Questi servizi giovano sicuramente agli organizzatori delle manifestazioni e all’esercito stesso, che in tal modo cerca di migliorare la propria immagine in seno alla popolazione. Ma hanno poco a che vedere con la missione intrinseca dell’esercito.

In questi casi i civilisti sarebbero senz’altro le persone giuste al posto giusto. “Poiché anche il servizio civile dispone di quadri, è senza dubbio possibile impiegare queste persone per compiti come la preparazione delle piste a Wengen ed Adelboden, sgravando così l’esercito da questi incarichi”. Ed il servizio civile è pronto, come lo ha assicurato il suo responsabile Samuel Werenfels.

Renat Künzi, swissinfo.ch
(traduzione ed adattamento di Daniele Mariani)

In Svizzera l’obbligo generale di servire risale alla prima Costituzione elvetica del 1798. All’epoca suscitò l’opposizione di alcuni mennoniti e anabattisti.

Nel 1903, il socialista Charles Naine fu il primo cittadino svizzero a fare obiezione per ragioni non fondate su credenze religiose, ma per motivi di coscienza più ampi.

Le basi del servizio civile furono poste nel 1966, ma solo 30 anni dopo, nel 1996, divenne realtà grazie all’entrata in vigore di un decreto federale del 1992.

Nel frattempo erano state depositate varie iniziative popolari, fra cui quella “per un vero servizio civile basato sulla prova del fatto“, bocciata nel febbraio 1984 con il 64% dei voti.

La sostituzione dell’esame di coscienza con la prova dell’atto è stata approvata dalle Camere federali nell’ottobre 2008.

Dall’introduzione della prova dell’atto, il numero di richieste è fortemente aumentato, passando da 1’800 a oltre 8’500 all’anno.

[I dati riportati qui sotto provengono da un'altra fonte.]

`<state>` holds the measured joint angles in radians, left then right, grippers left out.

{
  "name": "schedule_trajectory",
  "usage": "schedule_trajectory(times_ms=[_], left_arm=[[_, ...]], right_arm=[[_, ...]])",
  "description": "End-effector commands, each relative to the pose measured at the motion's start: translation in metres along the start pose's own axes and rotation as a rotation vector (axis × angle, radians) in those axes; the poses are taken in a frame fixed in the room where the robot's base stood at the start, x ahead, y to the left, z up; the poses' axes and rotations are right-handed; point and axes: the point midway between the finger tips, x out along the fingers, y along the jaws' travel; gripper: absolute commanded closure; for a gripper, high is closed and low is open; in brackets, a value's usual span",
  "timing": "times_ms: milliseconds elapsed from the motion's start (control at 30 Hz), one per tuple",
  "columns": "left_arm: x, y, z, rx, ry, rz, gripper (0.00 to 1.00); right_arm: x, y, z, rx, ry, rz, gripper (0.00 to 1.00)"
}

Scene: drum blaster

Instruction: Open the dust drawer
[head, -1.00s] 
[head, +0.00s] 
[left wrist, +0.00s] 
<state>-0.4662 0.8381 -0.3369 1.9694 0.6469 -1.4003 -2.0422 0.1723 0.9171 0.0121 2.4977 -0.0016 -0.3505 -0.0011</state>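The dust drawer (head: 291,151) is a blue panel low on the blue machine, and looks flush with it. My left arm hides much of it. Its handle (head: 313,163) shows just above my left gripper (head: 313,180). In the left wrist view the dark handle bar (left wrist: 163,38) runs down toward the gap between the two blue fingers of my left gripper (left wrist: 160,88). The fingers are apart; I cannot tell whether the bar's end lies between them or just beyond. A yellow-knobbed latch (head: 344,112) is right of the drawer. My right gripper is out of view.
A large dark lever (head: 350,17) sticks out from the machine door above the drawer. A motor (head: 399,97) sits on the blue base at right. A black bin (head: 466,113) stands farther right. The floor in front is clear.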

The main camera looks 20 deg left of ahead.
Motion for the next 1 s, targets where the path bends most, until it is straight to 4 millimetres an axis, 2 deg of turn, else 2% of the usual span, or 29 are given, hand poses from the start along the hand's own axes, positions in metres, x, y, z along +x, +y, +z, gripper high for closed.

Questa evoluzione suscita i timori di una parte dei parlamentari. La maggioranza dei membri della commissione della politica di sicurezza del Consiglio nazionale ha chiesto di rivedere le condizioni per poter accedere al servizio civile, segnatamente di reintrodurre l’esame di coscienza.

Il governo è dal canto suo convinto che a medio termine il boom delle richieste per il servizio civile non mette in pericolo l’esercito.